Benjamin adopta una visión apocalíptica al principio de esas pocas páginas, con afirmaciones como «la horrible mezcolanza de estilos y visiones del mundo»; se tiñe de rojos y fucsias para hablar de la «barbarie» al puro incendiario estilo adorniano con puñaladas dodecafónicas; se humaniza con metáforas de su propia experiencia (¡seguro!) cuando habla de «los sucios pañales de la época»; se objeta a sí mismo preguntándose hasta qué punto hacer tabula rasa es una barbaridad, y ahí incorpora nada menos que a Descartes y a Einstein. Después, habla en plural («nuestra» pobreza de la experiencia) lo cual es de agradecer. Pero sobre todo, su mención al ratón (que creo que prefigura a Superman) es totalmente absolutoria: Ufff…. ¡Oh, masas! Benjamin no nos condena.
Según va mirando esa pobreza, va aproximándose a su concepto, reflexionando en voz alta no exponiendo unas conclusiones sino buscándolas. Rechaza los nombres que llama «deshumanizados» porque no se basan en la tradición, como si no nombraran igualmente. Critica duramente a Ensor del que dice que «llena la calle de burgueses horteras con atuendos carnavalescos». Llama «pobreza», de un plumazo, a la astrología y la Christian Science pero también al vegetarianismo y la gnosis.
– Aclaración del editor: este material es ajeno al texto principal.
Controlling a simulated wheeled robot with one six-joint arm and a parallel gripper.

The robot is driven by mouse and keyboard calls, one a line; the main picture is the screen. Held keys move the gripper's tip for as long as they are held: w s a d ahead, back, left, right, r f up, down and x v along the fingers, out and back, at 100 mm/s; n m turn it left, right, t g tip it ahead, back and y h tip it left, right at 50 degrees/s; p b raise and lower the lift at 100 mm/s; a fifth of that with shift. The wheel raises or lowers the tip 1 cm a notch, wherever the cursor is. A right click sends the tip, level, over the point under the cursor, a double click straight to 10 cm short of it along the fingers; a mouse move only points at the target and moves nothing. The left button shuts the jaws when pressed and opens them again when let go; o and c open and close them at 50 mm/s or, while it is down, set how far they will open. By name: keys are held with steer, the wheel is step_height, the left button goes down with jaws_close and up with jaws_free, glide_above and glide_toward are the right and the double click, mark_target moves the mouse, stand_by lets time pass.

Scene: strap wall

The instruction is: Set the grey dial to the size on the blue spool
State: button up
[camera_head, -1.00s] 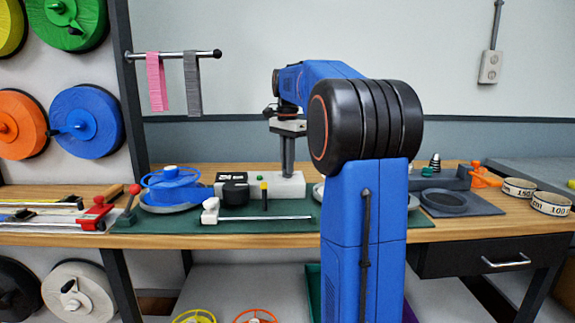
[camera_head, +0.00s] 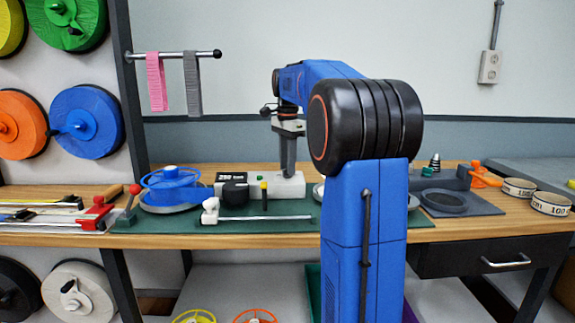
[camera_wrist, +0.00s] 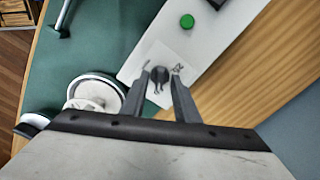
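The grey dial (camera_wrist: 159,86) is a small dark knob on the white box (camera_wrist: 205,40), with printed marks beside it. My gripper (camera_wrist: 161,76) is open, one finger on either side of the dial, with visible gaps. The wrist view does not settle how far down the fingers reach. In the head view my gripper (camera_head: 288,155) points down at the right part of the white box (camera_head: 262,188), hiding the dial. A blue spool (camera_head: 172,188) stands on the bench at left; another blue spool (camera_head: 87,122) hangs on the wall. I cannot read a size on either.
A rod with a white end piece (camera_head: 210,211) lies in front. Tape rings (camera_head: 550,203) stand at far right.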

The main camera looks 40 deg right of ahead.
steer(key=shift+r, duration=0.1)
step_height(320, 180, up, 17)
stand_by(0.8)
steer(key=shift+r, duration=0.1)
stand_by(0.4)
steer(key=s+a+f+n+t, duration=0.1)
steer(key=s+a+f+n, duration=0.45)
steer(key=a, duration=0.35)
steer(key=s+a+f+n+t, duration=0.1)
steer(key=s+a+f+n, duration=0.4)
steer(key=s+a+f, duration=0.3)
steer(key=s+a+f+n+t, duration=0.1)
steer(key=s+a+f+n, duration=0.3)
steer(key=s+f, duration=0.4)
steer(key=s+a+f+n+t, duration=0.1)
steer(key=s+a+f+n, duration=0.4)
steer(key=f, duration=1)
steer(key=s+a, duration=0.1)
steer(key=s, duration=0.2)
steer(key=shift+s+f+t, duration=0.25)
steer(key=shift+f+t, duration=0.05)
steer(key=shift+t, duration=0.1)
Llama «bárbaras» a las figuras de Paul Klee y «arbitrariamente constructivo» a Paul Scheerbart. Dice que las casas de cristal de Loos y Le Corbusier son duras, frías, lisas y «enemigas del misterio» (que, en este párrafo, de pronto valora).
Después de este recorrido, en el que entra en los espacios culturales dando manotazos y no deja títere con cabeza, retoma su perplejidad inicial y su pregunta: ¿De qué sirve todo el patrimonio cultural si la experiencia no nos conecta con él? Desde el principio ha indicado que los enormes cambios parecen haber anulado la confianza en la experiencia previa. Pero ahora se centra en «el pobre de experiencia» [la designación es mía] y da varios rasgos definitorios.
El pobre de experiencia no es ignorante, no es inexperto, se lo ha «tragado todo» y está cansado… Y al cansancio le sigue el sueño, un sueño «simple y grandioso» que compense la tristeza y el abatimiento. Y aquí surge Mickey Mouse [«Superman», entiendo, porque la definición encaja perfectamente]. Dice literalmente:
Gentes fatigadas de las complicaciones sin fin del día a día, para las que la finalidad de la vida no emerge sino como un lejanísimo punto de fuga en una perspectiva infinita de medios, y perciben como liberadora una existencia que en todo momento se basta a sí misma de la manera más simple y al mismo tiempo más cómoda.
Termina diciendo que la humanidad se prepara para «sobrevivir a la cultura» (vivir sin ella, como efectivamente está sucediendo) y que lo hace «riendo». Trata de oponerse a esa risa cómplice de la cultura de masas, pero no puede: se justifica en una paradójica frase que escinde los conceptos de «masa» y «humanidad» (como hace tanto intelectual descerebrado, como si las masas no fuéramos humanidad) para, después, aunarlos: perdida la cultura, es posible que a veces el individuo (o sea, tú, yo, el propio Benjamin) tenga que entregar un poco de humanidad a las masas (a esa cultura de masas de dibujos animados en la que un coche no pesa más que un sombrero) pero las masas nos devolverán la humanidad más que de sobra. Aboga, pues, por la risa, por el encuentro con lo que Greenberg llamaba kistch (la cultura de masas de mierda) que deja de ser «mierda» y objeto de intransigente exclusión, y yo al menos tomo buena nota. Y gracias a Andrea Paula García Méndez que fue quien puso en mis manos a Benjamin
Esperanzada reflexión en nueve páginas que nos sitúa del lado de masas y humanidad sin disyuntivas, que ilumina con esperanzadoras palabras un futuro posible y que denuncia a quienes, desde cualquier lugar, asumen lo menos humano de todo: el dogmatismo excluyente.
Portada: u Pobre con Nocilla (Foto retocada y con texto.)
Nota: la IA me ha dicho que soy escritora y activista pero no me llama artista ni harta de vino… ¡Un poco más de abrir la mano! Soy una pobre pobre en experiencia que lo que hago con Paint son proezas de voluntad de hierro… Usaré el silicio de las inteligencias artificiales de graficitante para formar grafito con mi voluntad de hierro y haremos lápices para escribir a la humanidad cartas infinitas de «hola mundo» y de «adiós mundo cruel» -pero seguiré y seguiré intentando dibujar hasta que lo consiga.